GIVEN TASK: Go through the material below and copy each line where the word "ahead" appears.

DATA PROVIDED:
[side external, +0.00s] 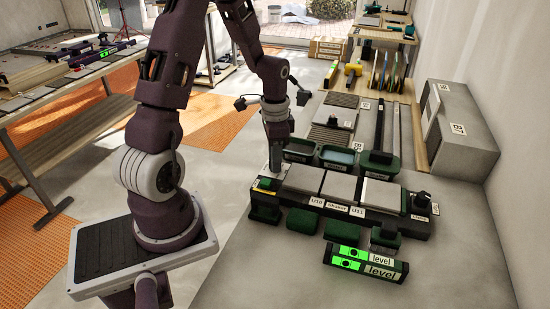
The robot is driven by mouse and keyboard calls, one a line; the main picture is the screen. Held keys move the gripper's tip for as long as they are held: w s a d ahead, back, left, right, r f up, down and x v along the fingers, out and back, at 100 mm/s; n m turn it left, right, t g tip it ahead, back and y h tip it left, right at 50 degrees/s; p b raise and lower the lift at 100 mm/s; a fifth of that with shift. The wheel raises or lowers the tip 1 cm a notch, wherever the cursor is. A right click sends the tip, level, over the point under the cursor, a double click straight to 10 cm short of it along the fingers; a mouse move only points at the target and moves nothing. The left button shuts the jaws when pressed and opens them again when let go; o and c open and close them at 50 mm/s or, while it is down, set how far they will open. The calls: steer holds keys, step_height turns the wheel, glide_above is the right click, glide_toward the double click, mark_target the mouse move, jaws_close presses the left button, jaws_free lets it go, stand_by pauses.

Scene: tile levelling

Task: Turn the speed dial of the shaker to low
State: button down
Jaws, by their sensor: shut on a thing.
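The shaker (340,210) is a long dark bench unit carrying grey tiles, with labels along its front edge. My gripper (277,172) points down at the shaker's left end, behind a small green and yellow part (265,184). Its fingers are shut on something there, apparently the speed dial, which the fingers hide. The dial's setting cannot be read. A black knob (422,197) stands on the shaker's right end, with a small label in front that is too blurred to read surely.
Two spirit levels with bright green ends (365,263) lie in front of the shaker. Green trays (337,157) stand behind it. A grey box (460,128) is at the back right. The bench front is mostly clear.

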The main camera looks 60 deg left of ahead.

OUTPUT FOR THIS EXERCISE:
The robot is driven by mouse and keyboard calls, one a line; the main picture is the screen. Held keys move the gripper's tip for as long as they are held: w s a d ahead, back, left, right, r f up, down and x v along the fingers, out and back, at 100 mm/s; n m turn it left, right, t g tip it ahead, back and y h tip it left, right at 50 degrees/s; p b raise and lower the lift at 100 mm/s; a fifth of that with shift. The wheel raises or lowers the tip 1 cm a notch, wherever the cursor is. A right click sends the tip, level, over the point under the cursor, a double click straight to 10 cm short of it along the fingers; a mouse move only points at the target and moves nothing. The left button shuts the jaws when pressed and opens them again when let go; o and c open and close them at 50 mm/s or, while it is down, set how far they will open. The calls: steer holds keys, step_height turns the wheel, glide_above is the right click, glide_toward the double click, mark_target the mouse move, jaws_close presses the left button, jaws_free lets it go, stand_by pauses.
The main camera looks 60 deg left of ahead.

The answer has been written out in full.